## Description of the task
Can you transcribe the data exactly? Leave the pictures out.

## Recorded data
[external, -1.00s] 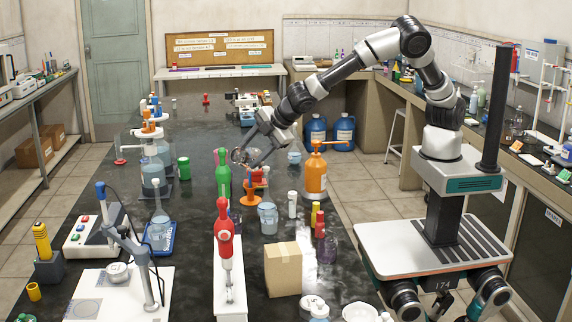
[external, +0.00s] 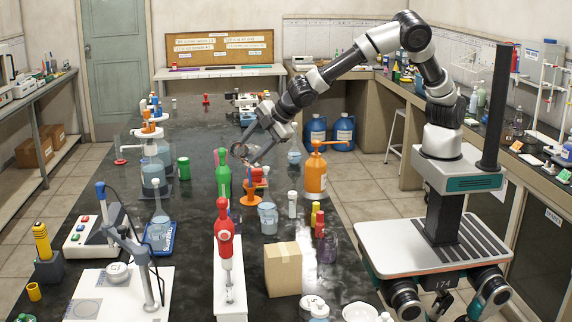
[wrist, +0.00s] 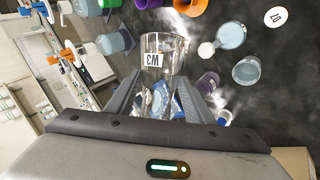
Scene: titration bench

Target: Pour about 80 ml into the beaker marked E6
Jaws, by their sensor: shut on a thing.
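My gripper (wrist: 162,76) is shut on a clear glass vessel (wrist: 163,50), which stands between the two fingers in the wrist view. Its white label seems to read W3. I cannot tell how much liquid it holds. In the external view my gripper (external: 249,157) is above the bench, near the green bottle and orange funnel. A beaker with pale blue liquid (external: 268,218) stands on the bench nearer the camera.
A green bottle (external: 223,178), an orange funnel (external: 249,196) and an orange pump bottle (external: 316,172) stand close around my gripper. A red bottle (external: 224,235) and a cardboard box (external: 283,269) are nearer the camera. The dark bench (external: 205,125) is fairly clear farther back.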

## Answer to this task
[external, -1.00s] 
[external, +0.00s] 
[wrist, +0.00s] 
Scene: titration bench

Target: Pour about 80 ml into the beaker marked E6
Jaws, by their sensor: shut on a thing.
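My gripper (wrist: 162,76) is shut on a clear glass vessel (wrist: 163,50), which stands between the two fingers in the wrist view. Its white label seems to read W3. I cannot tell how much liquid it holds. In the external view my gripper (external: 249,157) is above the bench, near the green bottle and orange funnel. A beaker with pale blue liquid (external: 268,218) stands on the bench nearer the camera.
A green bottle (external: 223,178), an orange funnel (external: 249,196) and an orange pump bottle (external: 316,172) stand close around my gripper. A red bottle (external: 224,235) and a cardboard box (external: 283,269) are nearer the camera. The dark bench (external: 205,125) is fairly clear farther back.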

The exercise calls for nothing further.